# [Recorded information]
.....

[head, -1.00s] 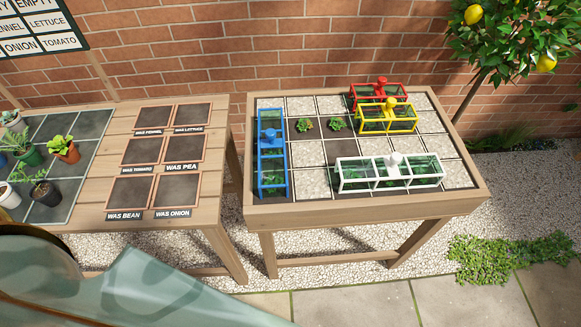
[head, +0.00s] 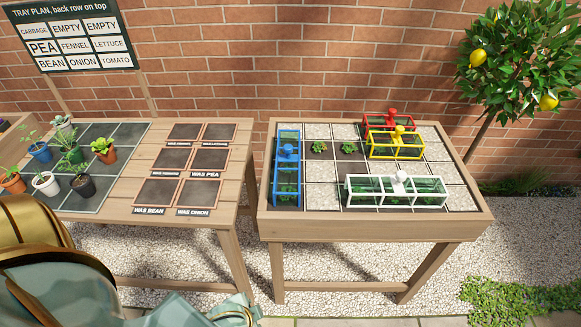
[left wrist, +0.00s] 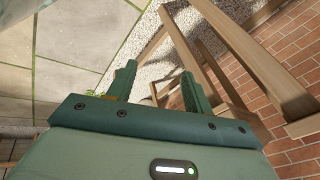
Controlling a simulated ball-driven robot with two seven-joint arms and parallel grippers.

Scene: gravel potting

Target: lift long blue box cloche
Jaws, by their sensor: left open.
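The long blue box cloche (head: 286,168) stands at the left end of the gravel tray table (head: 375,228), its long side running front to back. It has a blue frame, clear panes, a blue knob on top and green plants inside. My left gripper (left wrist: 158,82) is open and empty in the left wrist view, over the ground near table legs. In the head view part of my left arm (head: 170,308) shows at the bottom left, low and well apart from the cloche. My right gripper is in neither view.
A white cloche (head: 398,189), a yellow cloche (head: 397,145) and a red cloche (head: 390,118) stand on the same table. Two small plants sit uncovered beside the blue cloche. The left table (head: 235,160) holds several potted plants and empty marked squares. A gap separates the tables.

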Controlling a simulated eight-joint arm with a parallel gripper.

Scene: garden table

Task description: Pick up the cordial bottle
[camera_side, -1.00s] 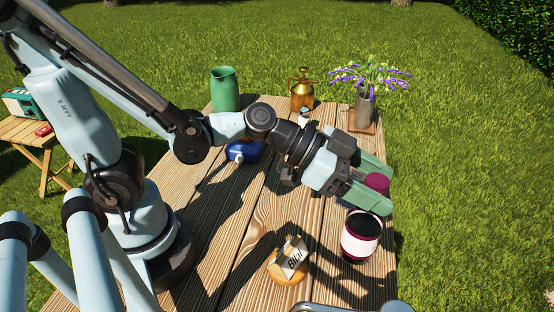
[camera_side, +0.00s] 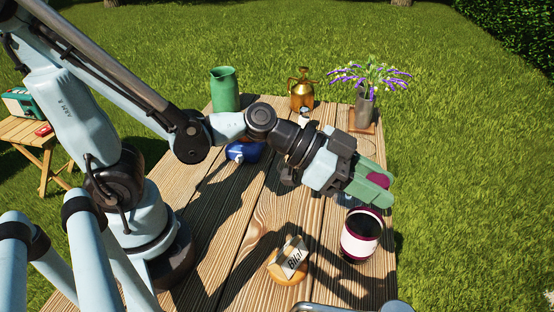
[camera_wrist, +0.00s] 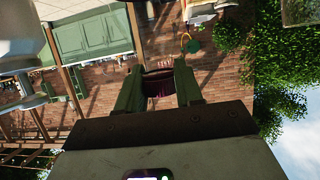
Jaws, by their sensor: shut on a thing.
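The cordial bottle (camera_side: 358,247) is dark with a white label edged in magenta. It stands near the right edge of the table (camera_side: 262,215) in the side view. My gripper (camera_side: 376,189) is shut on its upper part. The green fingers hide the neck, and a magenta top (camera_side: 379,180) shows between them. In the wrist view a dark maroon part of the bottle (camera_wrist: 160,88) shows between the two fingers (camera_wrist: 158,90). The base looks to be on the table.
A green jug (camera_side: 225,90), a brass sprayer (camera_side: 301,92), a flower vase (camera_side: 364,108) and a blue item (camera_side: 243,151) stand farther back.

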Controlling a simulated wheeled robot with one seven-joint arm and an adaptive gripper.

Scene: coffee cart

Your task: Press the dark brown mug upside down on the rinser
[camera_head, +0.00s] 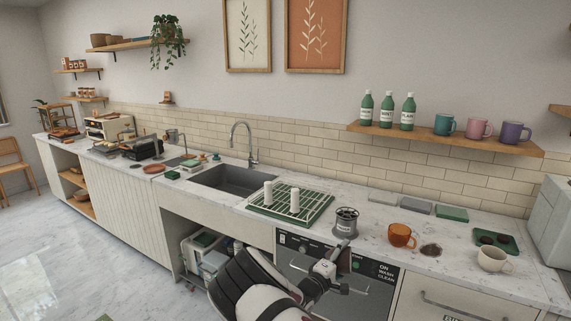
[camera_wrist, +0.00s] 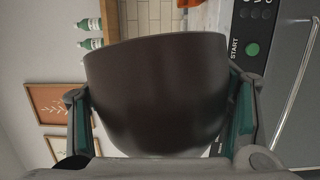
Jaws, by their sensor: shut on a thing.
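The dark brown mug (camera_wrist: 155,85) fills the middle of the wrist view, between the two fingers of my gripper (camera_wrist: 162,110). My gripper is shut on it. In the head view my gripper (camera_head: 332,273) is in front of the counter, before the dishwasher front, and the mug (camera_head: 344,259) shows only as a small dark shape at its tip. I cannot tell which way the mug's mouth points.
A green drying rack (camera_head: 262,211) is farther left. A green tray (camera_head: 510,245) lies behind the cream mug.

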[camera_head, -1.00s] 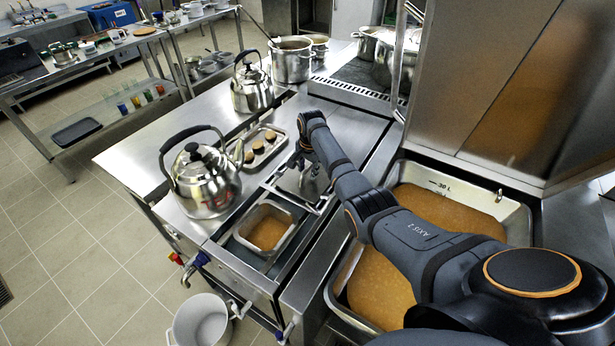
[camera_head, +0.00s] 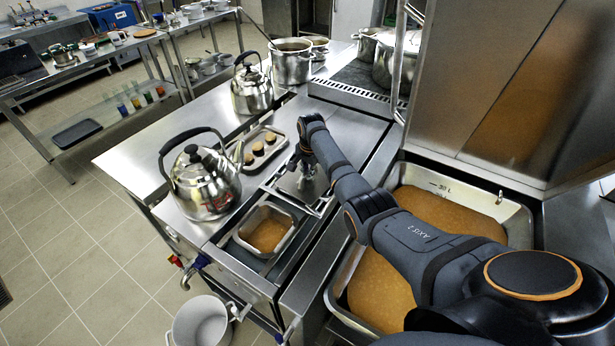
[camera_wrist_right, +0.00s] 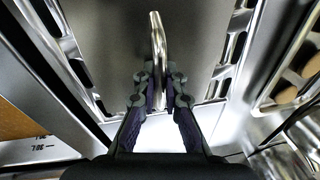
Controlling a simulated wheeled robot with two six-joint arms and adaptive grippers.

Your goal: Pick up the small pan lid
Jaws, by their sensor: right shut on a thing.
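The small pan lid (camera_head: 296,187) is a flat steel plate over the far part of the counter well, behind the open pan. Its upright bar handle (camera_wrist_right: 157,40) stands between the fingers of my right gripper (camera_wrist_right: 158,97) in the right wrist view. My right gripper (camera_head: 301,163) is shut on this handle from above. The arm partly covers the lid in the head view. I cannot tell whether the lid is clear of its seat. My left gripper is in neither view.
An open small pan (camera_head: 266,231) with orange-brown contents sits just in front of the lid. A kettle (camera_head: 204,183) and a tray of round brown pieces (camera_head: 259,147) stand to the left. A large pan (camera_head: 450,215) of orange-brown contents lies under my arm. A white bucket (camera_head: 201,322) is below the counter.

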.....

# [Directions]
Only the lines from the start of the entries above to the line containing "Target: lift long blue box cloche" are to be given again, exactly and with both ends included; pictures are excluded.

# [Task result]
[head, -1.00s] 
[head, +0.00s] 
[left wrist, +0.00s] 
Controlling a simulated ball-driven robot with two seven-joint arms and parallel grippers.

Scene: gravel potting

Target: lift long blue box cloche

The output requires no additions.